Document doc = new Document();

// add the facets to the document
facetFields.addFields(doc, associations);

// index the document
indexWriter.addDocument(doc);
Let's take a closer look at the code:
  • CategoryAssociationsContainer holds a mapping from a category to its association.
  • AssociationsFacetFields adds the needed fields (drill-down terms and category list payload) to the document, along with the associations values.
  • Finally, the document is indexed with IndexWriter.

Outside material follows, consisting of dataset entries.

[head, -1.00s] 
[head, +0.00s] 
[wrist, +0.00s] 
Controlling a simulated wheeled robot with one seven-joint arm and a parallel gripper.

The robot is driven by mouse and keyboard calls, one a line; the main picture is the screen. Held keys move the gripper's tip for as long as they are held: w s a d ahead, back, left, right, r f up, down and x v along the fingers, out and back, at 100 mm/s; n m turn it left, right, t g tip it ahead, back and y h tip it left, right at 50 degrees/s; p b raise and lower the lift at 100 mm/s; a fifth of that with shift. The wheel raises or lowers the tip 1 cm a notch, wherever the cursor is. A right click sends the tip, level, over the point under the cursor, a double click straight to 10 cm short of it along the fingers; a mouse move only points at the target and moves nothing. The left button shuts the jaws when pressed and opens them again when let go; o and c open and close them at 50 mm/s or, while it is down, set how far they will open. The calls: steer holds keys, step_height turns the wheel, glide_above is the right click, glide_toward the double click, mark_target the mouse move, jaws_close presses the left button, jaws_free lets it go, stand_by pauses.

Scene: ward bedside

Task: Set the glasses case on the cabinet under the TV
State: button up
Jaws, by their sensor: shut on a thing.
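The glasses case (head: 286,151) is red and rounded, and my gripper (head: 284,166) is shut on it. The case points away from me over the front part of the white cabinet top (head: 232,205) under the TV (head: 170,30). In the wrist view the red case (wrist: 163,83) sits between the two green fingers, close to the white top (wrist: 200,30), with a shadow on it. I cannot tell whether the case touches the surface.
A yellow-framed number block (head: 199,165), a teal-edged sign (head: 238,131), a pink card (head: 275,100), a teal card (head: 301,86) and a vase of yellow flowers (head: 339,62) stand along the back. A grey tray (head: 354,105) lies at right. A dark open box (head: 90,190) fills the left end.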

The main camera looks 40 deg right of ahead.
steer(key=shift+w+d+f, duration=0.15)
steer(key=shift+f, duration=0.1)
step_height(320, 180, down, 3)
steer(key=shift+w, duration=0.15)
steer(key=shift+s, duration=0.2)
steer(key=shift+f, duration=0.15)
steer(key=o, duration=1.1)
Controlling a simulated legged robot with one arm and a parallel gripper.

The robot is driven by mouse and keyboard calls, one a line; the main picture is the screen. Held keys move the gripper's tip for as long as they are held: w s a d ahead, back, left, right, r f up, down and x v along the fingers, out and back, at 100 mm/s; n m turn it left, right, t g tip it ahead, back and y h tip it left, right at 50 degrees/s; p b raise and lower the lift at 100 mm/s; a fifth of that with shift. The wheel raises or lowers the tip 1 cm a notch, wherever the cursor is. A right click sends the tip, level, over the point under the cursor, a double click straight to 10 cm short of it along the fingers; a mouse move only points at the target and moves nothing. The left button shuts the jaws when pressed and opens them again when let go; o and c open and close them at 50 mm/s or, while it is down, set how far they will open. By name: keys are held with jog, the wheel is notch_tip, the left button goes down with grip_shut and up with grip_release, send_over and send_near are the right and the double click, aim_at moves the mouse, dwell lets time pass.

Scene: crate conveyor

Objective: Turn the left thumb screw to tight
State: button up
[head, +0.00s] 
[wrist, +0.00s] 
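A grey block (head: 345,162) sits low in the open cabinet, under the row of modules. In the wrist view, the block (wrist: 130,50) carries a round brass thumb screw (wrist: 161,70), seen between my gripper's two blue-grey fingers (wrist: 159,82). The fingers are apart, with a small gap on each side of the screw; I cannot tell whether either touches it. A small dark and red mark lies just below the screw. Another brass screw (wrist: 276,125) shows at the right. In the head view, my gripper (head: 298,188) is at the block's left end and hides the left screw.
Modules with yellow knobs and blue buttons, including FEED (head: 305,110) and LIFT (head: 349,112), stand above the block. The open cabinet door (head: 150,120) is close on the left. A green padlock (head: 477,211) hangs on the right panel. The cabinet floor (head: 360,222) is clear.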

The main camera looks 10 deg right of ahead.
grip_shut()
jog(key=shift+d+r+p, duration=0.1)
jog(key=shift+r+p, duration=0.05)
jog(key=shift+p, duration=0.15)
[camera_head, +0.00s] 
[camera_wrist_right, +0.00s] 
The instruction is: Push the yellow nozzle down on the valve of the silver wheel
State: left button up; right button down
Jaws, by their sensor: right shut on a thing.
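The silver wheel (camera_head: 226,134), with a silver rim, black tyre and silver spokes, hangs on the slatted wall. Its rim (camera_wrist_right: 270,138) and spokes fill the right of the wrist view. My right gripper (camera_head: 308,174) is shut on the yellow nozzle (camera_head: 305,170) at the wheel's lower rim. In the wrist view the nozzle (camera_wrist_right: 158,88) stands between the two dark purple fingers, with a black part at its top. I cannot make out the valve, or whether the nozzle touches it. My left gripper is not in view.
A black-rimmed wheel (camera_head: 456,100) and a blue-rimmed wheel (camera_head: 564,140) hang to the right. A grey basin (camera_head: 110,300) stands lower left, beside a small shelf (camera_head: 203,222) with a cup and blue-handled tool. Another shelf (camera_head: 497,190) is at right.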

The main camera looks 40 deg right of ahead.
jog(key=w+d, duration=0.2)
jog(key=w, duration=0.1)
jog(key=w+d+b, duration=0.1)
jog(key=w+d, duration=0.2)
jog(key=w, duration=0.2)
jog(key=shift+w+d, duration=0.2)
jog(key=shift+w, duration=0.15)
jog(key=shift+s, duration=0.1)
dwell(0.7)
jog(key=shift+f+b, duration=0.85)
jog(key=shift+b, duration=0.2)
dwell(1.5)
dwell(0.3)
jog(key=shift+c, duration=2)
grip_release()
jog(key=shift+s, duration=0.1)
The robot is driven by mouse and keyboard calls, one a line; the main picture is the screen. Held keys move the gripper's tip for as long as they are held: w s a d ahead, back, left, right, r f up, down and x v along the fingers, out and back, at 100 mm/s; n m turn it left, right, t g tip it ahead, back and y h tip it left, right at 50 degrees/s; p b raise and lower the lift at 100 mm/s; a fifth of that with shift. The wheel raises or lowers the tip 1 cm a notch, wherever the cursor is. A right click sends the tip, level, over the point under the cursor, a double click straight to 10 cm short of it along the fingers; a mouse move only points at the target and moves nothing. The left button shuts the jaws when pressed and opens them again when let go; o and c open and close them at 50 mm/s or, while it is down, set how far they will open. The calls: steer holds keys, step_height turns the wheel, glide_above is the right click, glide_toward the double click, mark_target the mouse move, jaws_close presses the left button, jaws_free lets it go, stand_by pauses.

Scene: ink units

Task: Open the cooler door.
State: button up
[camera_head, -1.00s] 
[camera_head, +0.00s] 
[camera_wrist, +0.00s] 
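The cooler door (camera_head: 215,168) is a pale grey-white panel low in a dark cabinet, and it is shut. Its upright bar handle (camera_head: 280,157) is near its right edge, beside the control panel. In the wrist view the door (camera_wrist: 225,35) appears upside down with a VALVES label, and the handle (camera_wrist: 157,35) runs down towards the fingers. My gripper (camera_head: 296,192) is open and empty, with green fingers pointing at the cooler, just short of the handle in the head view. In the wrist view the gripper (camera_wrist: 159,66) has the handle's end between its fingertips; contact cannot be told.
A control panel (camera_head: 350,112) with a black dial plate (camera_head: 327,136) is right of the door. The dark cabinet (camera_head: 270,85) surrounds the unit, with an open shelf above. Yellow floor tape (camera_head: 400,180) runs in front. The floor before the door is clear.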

Quite simple, ha? After you have indexed both documents like so, you can compute the top categories by summing their confidence level, as demonstrated in the following code:
CategoryPath cp = new CategoryPath("Topic");
FacetRequest topic = new AssociationFloatSumFacetRequest(cp, 10);
FacetSearchParams fsp = new FacetSearchParams(topic);
FacetsCollector fc = new FacetsCollector(fsp, indexReader, taxoReader);
searcher.search(new MatchAllDocsQuery(), fc);
If you print the top categories (using e.g. the code snippet from here), you will get the following output. Note how the top categories are now those with the higher confidence level, rather than those that appear in more documents:
Topic (0.0)
  Apache Lucene (0.95)
  Apache Nutch (0.93)
  Distributed Crawler (0.87)
  Information Retrieval (0.84)
  Apache Software Foundation (0.56)
Lucene provides two CategoryAssociation implementations for integer and float values, as well as two matching FacetRequests which set the weight of a category as the sum of its association values (AssociationFloatSumFacetRequest used in the above code sample). You can extend facet associations by either implementing a CategoryAssociation (and matching FacetRequest), or implement a FacetRequest which computes a different function over the integer/float association values.